Brilliant and devastating - great work, Matthew.
We live in a f***** up world, don't we. Kapow.
Tremendous story. Great suspense and good ending.
pow! what an end..nice twister there matty.
got me too. clean to the bone all the way.
great build, towards my kind of fidelity...
@ Joyce - That's my kind of crazy, for sure. Thank you for convincing me that it really is great.
@ Laurie - Thank you, Laurie. You used two of my favorite words to describe it.
@ Patti - That we do. Bang bang. Can't wait to read yours tonight!
@ Sean - Thank you, Sean. Glad I did the suspense justice.
@ Michael - Thanks, Mikey! Nice to hear you say I scored a bullseye.
@ Nigel - Awesome to get a fond nod from you and thanks for the praise of the neat prose.
@ Chris - You know we have the love when it comes to taste in fidelity. Thank you for the compliment. I'm eager to read yours and, surely, return the good favor.

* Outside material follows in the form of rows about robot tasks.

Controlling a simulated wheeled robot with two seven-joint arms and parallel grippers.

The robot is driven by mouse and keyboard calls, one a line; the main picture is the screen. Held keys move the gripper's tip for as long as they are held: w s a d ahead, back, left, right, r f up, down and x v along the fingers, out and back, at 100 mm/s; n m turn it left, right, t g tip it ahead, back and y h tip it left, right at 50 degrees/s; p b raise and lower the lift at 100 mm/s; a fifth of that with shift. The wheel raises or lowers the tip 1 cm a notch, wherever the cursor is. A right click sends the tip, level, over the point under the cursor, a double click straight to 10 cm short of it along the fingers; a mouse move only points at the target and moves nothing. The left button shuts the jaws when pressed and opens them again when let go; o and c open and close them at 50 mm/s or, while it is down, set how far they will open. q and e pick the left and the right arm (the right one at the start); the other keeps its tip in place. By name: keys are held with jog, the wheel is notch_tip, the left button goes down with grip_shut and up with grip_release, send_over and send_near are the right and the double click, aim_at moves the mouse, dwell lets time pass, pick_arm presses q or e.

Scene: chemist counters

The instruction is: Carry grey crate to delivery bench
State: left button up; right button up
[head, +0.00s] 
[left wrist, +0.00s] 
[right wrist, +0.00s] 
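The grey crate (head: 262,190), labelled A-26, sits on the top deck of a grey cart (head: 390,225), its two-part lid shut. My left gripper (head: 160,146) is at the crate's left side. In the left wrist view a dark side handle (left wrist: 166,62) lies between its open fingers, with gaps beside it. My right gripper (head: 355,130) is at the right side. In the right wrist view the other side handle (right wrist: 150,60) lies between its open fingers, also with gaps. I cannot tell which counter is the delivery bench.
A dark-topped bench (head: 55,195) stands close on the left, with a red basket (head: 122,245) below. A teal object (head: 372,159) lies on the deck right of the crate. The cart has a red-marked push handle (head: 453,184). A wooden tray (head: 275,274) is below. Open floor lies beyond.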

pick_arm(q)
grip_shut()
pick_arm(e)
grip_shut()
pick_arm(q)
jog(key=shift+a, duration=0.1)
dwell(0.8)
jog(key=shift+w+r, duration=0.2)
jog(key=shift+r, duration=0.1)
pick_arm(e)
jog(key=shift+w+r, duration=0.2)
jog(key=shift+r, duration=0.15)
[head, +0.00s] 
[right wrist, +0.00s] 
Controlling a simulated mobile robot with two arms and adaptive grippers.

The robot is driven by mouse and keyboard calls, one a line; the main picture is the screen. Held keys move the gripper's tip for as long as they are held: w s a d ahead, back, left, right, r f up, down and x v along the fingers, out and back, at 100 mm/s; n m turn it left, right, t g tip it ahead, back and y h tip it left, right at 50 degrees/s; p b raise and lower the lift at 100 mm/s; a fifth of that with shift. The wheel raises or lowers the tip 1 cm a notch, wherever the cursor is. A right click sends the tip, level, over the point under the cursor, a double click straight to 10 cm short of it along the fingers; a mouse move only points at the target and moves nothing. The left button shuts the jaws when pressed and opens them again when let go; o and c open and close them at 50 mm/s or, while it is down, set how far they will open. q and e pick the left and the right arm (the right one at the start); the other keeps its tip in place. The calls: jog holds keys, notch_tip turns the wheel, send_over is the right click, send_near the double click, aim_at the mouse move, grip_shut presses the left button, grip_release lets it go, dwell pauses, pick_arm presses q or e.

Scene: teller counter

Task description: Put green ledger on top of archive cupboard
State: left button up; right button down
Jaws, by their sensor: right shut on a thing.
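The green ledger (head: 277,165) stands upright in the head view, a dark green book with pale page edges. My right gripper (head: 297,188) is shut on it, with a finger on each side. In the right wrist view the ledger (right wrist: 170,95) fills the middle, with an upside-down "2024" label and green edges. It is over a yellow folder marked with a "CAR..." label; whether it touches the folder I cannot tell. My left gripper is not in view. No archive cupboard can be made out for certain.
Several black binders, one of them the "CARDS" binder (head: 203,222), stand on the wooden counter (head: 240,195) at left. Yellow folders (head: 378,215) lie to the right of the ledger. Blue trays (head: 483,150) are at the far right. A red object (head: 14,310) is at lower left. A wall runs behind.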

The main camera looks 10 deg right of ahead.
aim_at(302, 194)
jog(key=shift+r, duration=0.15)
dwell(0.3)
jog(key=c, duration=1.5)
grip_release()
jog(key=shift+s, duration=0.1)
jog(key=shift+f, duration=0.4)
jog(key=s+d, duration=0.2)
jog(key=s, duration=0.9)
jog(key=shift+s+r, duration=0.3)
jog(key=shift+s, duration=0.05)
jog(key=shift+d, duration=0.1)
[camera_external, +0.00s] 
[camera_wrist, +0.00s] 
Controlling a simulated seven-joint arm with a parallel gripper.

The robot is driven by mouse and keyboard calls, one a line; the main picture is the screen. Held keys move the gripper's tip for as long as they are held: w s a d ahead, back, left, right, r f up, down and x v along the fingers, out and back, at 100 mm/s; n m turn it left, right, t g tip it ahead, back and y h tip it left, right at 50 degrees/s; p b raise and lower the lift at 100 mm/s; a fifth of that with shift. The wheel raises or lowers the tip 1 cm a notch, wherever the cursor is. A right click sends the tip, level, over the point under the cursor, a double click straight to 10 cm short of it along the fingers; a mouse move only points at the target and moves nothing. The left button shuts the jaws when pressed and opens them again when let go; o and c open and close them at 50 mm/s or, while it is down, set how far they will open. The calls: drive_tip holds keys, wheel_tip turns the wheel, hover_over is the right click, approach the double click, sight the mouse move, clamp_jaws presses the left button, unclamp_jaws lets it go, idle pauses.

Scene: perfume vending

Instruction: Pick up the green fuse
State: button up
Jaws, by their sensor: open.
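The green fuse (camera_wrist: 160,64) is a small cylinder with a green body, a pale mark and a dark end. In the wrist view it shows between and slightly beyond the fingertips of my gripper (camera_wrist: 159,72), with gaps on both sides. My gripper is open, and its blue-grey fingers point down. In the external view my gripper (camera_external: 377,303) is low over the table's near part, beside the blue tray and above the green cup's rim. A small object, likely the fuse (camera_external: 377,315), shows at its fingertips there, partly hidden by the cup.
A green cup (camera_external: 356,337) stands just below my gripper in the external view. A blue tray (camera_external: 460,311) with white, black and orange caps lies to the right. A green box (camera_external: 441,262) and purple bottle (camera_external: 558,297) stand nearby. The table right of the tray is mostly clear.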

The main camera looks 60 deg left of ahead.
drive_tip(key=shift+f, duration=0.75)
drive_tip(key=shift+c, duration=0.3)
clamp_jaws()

Man. Testament to the human spirit. I'd put this right up there with Cormac's, No Country. Everybody doing what they had to, to keep things right. To keep promises. To stand up for something. In the long run that's all any of us have. I feel proud and sad right now. Thanks, MC. It rocked hard.
Yeah. Life'll do that to ya.
Great stuff, Matthew.
Wow. Did not see that twist coming at the end. Sins of the children visited on the father.
A strong piece.
Kelly
@ AJ - Your comments make me proud and happy. It hardly gets finer. I'm glad you really got the piece. Or, rather, it got you.
@ Des - That it will. Thank you.
People are just too damn ready to pull triggers.